GIVEN REQUEST:
Tally up how many lines in the listing below contain the string "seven", and give only the total.

EXERCISE MATERIAL:
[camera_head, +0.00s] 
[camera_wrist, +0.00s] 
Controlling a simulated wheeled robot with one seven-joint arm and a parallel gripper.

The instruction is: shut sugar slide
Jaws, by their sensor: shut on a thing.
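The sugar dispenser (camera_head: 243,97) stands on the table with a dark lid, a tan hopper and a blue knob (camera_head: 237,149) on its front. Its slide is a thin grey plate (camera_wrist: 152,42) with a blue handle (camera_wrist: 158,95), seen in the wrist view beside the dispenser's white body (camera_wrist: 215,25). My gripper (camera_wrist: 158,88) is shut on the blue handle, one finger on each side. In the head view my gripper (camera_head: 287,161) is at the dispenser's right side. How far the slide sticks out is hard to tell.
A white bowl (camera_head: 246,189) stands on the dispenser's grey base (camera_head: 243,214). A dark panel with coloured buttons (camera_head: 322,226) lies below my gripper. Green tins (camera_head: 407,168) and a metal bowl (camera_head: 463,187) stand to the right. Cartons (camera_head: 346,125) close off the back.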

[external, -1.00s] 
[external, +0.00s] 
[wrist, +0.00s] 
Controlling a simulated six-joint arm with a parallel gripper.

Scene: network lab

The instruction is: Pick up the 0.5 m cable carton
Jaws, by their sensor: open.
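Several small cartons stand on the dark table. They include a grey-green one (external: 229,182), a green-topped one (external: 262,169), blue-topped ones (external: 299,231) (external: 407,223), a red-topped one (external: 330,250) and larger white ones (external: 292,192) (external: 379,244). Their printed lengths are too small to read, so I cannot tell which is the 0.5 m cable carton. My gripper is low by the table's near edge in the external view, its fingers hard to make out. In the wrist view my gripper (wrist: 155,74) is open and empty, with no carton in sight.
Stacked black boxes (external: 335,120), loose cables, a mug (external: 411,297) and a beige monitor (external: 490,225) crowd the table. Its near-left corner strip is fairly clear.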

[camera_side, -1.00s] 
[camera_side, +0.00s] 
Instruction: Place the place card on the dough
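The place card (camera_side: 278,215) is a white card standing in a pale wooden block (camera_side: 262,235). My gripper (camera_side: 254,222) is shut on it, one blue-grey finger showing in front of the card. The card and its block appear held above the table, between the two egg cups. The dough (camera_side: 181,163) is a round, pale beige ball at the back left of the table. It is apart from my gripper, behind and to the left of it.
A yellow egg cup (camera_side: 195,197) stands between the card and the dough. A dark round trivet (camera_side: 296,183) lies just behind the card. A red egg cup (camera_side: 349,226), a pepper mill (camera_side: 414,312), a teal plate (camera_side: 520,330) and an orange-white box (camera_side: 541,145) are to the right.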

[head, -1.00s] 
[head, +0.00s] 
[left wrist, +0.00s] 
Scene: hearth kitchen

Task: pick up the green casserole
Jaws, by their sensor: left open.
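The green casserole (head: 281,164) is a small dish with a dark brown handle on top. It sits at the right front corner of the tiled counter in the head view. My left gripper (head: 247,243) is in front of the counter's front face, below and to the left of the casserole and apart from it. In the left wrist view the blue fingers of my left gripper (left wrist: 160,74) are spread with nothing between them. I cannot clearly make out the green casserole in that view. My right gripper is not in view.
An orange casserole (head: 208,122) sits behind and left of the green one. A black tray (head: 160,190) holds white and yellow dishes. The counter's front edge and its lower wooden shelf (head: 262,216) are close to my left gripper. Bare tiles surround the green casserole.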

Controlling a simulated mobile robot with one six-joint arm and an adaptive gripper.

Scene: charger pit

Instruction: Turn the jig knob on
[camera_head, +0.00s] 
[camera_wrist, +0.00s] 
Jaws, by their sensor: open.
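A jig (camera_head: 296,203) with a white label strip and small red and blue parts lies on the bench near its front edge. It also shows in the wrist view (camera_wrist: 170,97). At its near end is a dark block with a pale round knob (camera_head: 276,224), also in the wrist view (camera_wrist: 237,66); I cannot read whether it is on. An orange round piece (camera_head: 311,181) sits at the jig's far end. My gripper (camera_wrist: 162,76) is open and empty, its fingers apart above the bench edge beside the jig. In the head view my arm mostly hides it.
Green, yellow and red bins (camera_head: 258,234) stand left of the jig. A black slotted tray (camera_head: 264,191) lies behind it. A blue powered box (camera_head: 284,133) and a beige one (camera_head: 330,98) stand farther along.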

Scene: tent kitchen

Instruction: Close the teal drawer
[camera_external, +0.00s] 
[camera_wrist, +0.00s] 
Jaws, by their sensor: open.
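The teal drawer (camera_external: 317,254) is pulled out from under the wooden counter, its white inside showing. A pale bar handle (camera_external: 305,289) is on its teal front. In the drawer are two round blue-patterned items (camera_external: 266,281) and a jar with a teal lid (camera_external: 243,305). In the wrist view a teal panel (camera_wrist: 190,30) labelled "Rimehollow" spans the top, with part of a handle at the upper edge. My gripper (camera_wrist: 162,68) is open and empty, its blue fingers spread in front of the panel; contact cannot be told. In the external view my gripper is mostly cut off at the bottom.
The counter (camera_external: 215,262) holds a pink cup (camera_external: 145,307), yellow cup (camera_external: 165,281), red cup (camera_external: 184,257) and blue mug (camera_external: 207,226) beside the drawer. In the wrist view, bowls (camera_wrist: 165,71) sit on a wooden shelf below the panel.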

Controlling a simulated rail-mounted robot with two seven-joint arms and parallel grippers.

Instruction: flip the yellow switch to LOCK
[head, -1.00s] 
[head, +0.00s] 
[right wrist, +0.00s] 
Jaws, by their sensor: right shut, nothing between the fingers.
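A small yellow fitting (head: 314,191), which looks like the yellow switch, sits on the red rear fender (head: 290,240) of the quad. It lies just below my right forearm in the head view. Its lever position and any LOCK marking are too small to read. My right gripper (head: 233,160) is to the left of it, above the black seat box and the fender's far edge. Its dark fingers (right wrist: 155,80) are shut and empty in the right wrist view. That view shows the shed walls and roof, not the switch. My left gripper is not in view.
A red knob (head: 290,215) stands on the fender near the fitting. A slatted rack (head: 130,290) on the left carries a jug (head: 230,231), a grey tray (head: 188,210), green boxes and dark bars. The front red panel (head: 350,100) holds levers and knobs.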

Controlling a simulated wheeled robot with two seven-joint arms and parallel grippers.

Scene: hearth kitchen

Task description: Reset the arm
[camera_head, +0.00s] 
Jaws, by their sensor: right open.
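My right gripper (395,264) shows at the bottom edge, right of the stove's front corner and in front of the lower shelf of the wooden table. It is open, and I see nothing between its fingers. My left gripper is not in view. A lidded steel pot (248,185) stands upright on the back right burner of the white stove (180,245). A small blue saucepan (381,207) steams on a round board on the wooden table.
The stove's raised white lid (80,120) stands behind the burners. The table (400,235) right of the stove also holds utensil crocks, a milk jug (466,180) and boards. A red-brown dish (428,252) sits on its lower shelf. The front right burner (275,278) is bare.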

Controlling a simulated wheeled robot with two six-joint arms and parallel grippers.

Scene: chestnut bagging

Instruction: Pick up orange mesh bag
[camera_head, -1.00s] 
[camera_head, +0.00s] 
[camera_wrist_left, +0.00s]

THE RESPONSE:
3